--- Start of Excerpted data ---

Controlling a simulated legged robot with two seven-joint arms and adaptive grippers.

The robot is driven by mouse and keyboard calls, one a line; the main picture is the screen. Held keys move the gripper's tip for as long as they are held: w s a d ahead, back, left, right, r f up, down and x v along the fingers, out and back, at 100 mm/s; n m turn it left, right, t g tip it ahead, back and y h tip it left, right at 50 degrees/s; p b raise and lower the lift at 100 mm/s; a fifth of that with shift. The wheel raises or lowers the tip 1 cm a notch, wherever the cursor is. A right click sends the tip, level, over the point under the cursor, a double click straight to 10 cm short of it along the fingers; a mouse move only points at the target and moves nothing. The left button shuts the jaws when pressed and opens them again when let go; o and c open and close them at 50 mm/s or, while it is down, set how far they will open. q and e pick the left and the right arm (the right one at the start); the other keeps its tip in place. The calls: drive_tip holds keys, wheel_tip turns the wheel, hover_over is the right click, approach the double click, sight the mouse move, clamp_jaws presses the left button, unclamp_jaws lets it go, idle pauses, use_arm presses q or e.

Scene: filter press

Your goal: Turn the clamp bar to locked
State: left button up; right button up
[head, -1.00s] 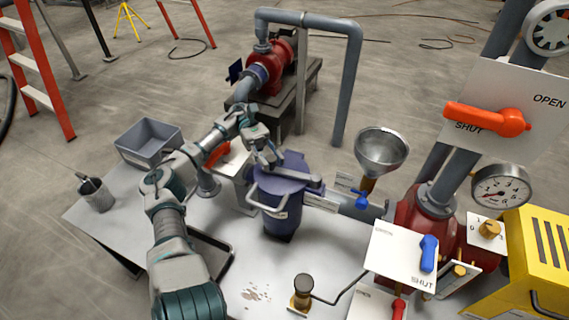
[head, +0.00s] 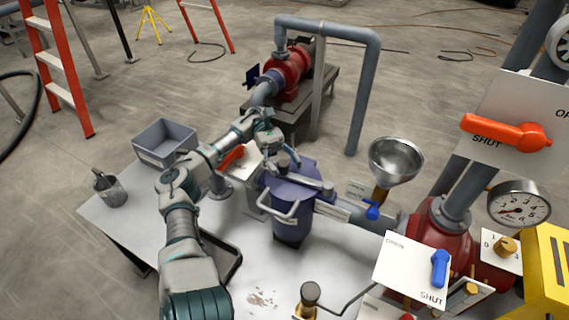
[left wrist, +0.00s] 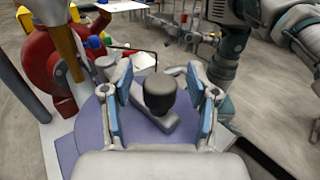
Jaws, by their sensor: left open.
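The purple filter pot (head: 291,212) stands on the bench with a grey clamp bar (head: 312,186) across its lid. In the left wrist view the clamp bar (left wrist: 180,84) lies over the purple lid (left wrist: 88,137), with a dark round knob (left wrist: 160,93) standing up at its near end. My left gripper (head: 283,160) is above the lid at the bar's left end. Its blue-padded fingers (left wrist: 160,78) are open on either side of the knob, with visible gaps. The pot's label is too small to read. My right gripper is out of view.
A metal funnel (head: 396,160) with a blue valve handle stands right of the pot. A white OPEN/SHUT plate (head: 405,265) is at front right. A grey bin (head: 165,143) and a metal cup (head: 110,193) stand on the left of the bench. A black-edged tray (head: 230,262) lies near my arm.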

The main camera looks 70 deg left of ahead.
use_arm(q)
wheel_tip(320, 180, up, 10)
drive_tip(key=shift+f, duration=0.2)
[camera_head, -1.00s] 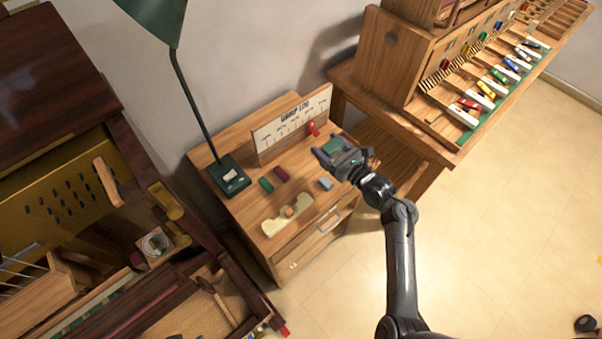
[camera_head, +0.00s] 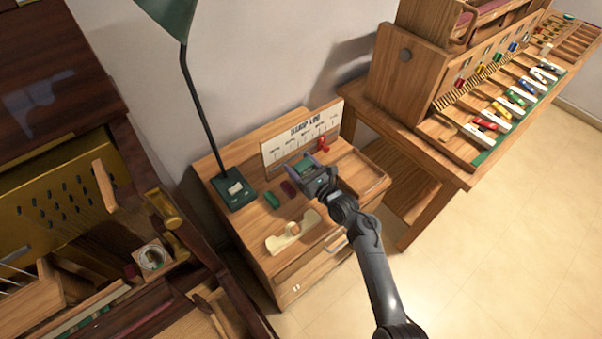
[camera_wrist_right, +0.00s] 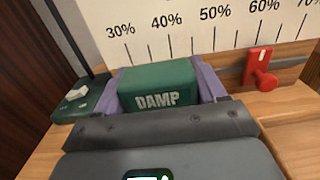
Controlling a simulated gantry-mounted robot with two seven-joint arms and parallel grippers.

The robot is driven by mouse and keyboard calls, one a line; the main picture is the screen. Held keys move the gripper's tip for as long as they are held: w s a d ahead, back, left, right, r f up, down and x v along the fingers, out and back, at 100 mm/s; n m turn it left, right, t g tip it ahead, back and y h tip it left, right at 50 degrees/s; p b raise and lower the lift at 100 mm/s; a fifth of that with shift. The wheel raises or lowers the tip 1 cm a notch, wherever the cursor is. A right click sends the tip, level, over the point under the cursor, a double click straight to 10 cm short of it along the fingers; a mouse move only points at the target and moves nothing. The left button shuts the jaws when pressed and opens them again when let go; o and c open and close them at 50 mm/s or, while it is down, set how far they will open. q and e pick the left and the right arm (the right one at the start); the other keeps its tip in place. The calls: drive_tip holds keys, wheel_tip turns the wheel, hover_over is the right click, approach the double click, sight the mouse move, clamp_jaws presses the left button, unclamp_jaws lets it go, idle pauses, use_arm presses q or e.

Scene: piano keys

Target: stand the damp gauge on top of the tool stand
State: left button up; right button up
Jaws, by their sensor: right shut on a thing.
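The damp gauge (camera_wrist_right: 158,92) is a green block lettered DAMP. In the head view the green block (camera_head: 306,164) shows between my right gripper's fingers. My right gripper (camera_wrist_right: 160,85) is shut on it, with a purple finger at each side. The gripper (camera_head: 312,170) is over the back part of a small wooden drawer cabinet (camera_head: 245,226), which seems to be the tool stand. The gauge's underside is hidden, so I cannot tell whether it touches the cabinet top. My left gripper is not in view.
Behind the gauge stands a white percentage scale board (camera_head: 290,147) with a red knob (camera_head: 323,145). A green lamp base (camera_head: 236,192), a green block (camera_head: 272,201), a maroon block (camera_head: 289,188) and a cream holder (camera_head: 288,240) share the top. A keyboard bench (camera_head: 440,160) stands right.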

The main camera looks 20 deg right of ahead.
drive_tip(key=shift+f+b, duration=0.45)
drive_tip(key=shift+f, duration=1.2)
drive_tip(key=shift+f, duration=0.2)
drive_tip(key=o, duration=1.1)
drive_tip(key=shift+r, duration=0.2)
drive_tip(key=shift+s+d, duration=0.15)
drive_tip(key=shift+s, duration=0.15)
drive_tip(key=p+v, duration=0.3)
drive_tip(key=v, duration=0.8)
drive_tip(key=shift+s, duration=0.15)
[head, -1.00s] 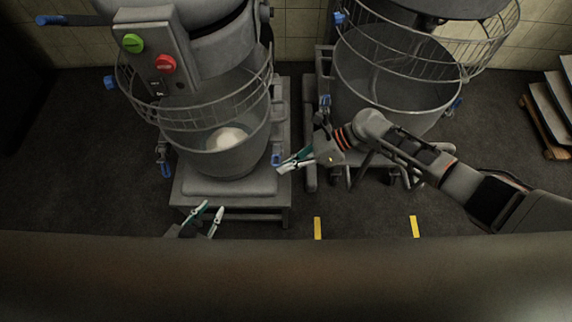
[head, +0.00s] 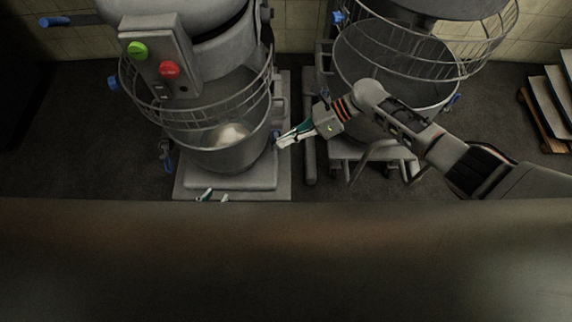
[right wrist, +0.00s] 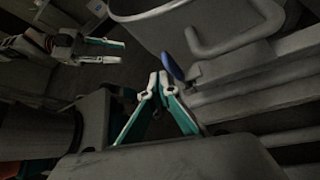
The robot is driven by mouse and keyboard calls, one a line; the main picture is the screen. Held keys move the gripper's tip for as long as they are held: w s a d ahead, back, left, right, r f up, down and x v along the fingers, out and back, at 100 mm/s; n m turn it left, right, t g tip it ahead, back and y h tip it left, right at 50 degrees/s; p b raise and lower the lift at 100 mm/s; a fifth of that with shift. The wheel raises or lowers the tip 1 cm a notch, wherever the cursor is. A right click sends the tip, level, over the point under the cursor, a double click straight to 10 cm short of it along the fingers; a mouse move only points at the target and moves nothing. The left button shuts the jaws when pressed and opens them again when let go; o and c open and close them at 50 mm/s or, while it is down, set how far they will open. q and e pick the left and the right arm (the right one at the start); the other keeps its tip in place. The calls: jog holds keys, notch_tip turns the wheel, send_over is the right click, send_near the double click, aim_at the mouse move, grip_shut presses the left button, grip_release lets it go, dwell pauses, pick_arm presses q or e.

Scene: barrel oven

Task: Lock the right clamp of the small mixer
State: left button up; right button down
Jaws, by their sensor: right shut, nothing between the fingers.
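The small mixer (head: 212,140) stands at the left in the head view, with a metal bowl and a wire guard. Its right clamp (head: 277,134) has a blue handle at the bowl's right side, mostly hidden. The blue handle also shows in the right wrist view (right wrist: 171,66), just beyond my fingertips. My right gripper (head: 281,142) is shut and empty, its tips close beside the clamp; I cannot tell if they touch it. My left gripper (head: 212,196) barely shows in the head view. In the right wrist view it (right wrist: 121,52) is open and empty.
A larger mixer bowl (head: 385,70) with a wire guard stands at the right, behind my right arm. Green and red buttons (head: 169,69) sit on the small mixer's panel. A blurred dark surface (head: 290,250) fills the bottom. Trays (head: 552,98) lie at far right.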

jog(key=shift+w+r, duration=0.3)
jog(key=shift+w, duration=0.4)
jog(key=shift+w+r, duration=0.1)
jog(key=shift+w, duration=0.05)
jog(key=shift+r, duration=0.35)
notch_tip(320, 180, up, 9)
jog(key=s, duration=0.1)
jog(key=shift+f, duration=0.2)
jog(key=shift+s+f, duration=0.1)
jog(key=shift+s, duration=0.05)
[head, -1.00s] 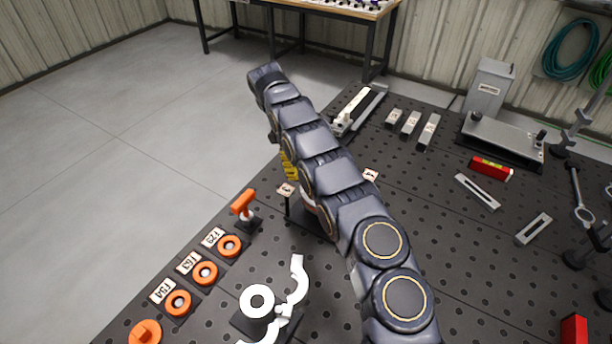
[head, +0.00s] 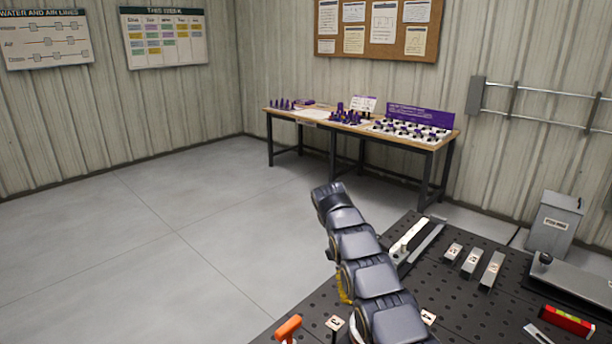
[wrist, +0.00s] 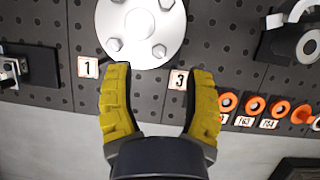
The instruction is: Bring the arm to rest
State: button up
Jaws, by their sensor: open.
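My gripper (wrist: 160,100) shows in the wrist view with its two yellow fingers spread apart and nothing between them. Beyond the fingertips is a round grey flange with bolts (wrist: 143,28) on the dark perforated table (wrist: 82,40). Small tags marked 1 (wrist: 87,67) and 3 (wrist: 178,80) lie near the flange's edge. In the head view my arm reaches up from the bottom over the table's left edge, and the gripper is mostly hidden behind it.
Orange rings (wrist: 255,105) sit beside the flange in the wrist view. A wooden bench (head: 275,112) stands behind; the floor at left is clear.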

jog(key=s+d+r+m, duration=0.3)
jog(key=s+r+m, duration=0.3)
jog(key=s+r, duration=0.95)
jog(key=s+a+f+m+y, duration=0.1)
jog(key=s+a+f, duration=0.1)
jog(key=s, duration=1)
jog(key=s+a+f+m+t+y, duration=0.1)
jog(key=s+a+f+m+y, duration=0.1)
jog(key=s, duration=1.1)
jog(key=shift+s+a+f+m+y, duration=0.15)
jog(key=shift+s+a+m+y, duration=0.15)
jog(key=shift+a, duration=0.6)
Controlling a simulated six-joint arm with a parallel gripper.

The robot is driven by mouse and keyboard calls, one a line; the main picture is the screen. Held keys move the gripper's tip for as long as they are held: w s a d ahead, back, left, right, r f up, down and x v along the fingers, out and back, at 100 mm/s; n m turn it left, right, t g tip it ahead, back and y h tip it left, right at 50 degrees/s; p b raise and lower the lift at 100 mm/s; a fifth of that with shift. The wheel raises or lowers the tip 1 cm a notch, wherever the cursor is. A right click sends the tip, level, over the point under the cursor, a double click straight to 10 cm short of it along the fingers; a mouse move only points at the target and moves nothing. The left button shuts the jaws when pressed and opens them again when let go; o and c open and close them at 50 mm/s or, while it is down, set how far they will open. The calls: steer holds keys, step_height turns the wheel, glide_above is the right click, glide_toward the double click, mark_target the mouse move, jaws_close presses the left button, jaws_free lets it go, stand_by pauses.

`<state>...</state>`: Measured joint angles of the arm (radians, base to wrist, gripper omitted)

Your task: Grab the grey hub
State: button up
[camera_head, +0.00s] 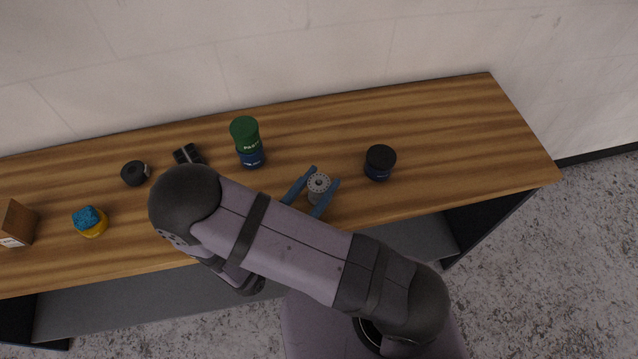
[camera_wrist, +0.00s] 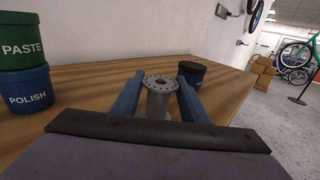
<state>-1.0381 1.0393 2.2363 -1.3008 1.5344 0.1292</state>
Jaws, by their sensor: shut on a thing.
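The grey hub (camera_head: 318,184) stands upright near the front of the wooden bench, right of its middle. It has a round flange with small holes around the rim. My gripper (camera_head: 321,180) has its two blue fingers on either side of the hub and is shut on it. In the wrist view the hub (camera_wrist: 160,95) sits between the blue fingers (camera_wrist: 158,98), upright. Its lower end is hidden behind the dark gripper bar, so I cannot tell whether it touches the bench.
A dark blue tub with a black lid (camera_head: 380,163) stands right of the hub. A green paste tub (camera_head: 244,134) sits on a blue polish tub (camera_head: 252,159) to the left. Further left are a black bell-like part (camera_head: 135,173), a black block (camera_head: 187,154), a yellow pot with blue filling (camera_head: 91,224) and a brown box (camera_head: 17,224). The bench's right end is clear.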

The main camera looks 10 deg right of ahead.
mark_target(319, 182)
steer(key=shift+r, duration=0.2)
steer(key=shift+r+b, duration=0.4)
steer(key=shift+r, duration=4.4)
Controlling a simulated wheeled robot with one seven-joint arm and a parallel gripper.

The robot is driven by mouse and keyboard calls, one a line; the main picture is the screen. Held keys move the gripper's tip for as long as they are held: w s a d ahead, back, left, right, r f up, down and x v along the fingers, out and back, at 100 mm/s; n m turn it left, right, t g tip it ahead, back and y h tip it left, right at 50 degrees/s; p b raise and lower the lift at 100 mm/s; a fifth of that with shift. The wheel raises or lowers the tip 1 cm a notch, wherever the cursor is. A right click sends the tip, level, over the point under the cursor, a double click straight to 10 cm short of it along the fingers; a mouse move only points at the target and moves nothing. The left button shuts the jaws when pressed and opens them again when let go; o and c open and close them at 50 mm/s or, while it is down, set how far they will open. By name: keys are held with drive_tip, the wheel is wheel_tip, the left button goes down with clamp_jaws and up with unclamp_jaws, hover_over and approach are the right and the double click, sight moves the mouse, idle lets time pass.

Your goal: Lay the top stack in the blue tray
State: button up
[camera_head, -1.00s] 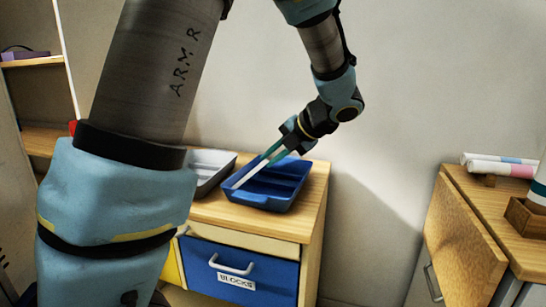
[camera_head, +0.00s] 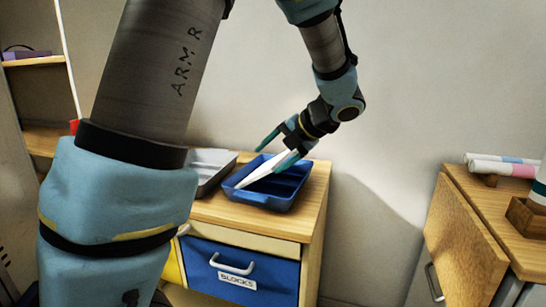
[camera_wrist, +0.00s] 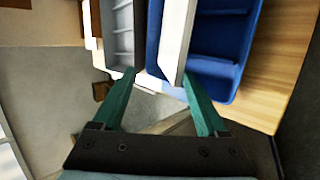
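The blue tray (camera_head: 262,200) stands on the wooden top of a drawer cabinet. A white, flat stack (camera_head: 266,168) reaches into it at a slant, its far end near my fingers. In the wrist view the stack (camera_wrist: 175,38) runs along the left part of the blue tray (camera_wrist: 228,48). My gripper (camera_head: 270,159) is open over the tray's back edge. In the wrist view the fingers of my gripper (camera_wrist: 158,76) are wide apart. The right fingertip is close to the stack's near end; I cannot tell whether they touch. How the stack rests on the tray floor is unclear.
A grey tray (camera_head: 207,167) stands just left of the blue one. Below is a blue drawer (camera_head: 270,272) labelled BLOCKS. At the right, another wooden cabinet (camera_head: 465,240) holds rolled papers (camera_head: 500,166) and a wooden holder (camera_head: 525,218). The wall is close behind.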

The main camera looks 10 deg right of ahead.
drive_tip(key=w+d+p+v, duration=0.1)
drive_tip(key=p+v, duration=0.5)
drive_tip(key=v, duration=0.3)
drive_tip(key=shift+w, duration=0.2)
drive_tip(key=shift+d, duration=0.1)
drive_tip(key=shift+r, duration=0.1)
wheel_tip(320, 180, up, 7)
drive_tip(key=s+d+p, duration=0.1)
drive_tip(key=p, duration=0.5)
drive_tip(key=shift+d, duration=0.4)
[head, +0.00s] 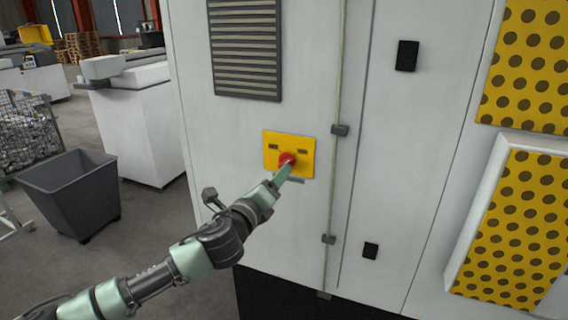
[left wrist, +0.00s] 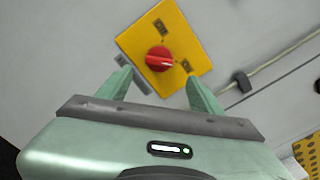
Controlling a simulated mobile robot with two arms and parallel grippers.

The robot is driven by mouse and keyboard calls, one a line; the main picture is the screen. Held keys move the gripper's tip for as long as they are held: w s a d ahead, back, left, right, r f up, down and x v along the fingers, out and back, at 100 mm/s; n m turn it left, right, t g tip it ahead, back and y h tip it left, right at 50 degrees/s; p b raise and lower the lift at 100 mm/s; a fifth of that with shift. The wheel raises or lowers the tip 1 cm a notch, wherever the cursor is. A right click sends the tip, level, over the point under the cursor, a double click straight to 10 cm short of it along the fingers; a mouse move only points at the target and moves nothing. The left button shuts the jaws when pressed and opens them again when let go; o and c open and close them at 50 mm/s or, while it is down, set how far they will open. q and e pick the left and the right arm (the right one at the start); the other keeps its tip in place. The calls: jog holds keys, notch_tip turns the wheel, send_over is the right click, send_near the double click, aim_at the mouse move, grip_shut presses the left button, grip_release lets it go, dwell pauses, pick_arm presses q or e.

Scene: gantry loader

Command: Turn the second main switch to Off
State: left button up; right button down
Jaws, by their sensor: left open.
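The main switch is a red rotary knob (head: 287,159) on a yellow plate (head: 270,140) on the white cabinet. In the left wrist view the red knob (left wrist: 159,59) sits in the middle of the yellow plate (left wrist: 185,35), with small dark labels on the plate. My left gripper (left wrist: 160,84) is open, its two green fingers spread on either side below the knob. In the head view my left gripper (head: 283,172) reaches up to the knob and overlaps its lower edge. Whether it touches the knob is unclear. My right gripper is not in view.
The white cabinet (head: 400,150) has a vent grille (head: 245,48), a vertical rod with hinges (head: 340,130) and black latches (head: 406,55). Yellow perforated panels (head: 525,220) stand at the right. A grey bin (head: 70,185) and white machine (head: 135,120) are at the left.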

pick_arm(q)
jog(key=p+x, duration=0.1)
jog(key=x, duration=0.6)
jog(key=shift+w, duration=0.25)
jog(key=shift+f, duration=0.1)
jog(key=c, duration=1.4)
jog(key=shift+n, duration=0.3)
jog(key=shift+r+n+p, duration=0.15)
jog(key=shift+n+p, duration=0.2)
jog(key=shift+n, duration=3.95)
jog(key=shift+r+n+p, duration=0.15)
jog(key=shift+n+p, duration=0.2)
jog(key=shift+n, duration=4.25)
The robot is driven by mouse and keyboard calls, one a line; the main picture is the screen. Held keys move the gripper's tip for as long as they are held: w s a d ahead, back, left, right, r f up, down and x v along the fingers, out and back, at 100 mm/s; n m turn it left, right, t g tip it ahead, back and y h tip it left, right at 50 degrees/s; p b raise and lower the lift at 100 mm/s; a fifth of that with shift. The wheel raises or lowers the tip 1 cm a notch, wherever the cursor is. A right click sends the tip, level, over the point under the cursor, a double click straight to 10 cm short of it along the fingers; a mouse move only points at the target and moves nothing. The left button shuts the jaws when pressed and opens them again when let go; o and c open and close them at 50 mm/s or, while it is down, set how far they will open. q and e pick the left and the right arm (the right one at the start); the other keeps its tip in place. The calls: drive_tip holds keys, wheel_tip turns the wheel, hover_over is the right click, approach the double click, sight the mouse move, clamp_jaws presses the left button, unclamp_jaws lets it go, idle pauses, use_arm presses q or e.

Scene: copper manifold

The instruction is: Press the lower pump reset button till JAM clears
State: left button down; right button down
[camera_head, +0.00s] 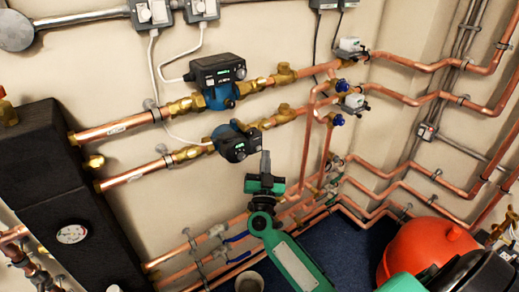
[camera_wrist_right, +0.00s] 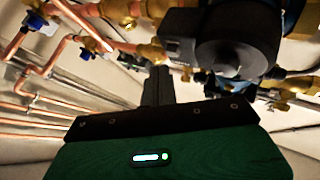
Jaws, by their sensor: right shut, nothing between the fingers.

--- End of Excerpted data ---

= What you are asked to do =
The lines to return begin at the first line of the records and end at the line holding "Your goal: Turn the clamp bar to locked"; please return them exactly, including both, and nothing beyond.

= Complete response =
Controlling a simulated legged robot with two seven-joint arms and adaptive grippers.

The robot is driven by mouse and keyboard calls, one a line; the main picture is the screen. Held keys move the gripper's tip for as long as they are held: w s a d ahead, back, left, right, r f up, down and x v along the fingers, out and back, at 100 mm/s; n m turn it left, right, t g tip it ahead, back and y h tip it left, right at 50 degrees/s; p b raise and lower the lift at 100 mm/s; a fifth of that with shift. The wheel raises or lowers the tip 1 cm a notch, wherever the cursor is. A right click sends the tip, level, over the point under the cursor, a double click straight to 10 cm short of it along the fingers; a mouse move only points at the target and moves nothing. The left button shuts the jaws when pressed and opens them again when let go; o and c open and close them at 50 mm/s or, while it is down, set how far they will open. q and e pick the left and the right arm (the right one at the start); the other keeps its tip in place. The calls: drive_tip holds keys, wheel_tip turns the wheel, hover_over is the right click, approach the double click, sight the mouse move, clamp_jaws presses the left button, unclamp_jaws lets it go, idle pauses, use_arm presses q or e.

Scene: filter press

Your goal: Turn the clamp bar to locked

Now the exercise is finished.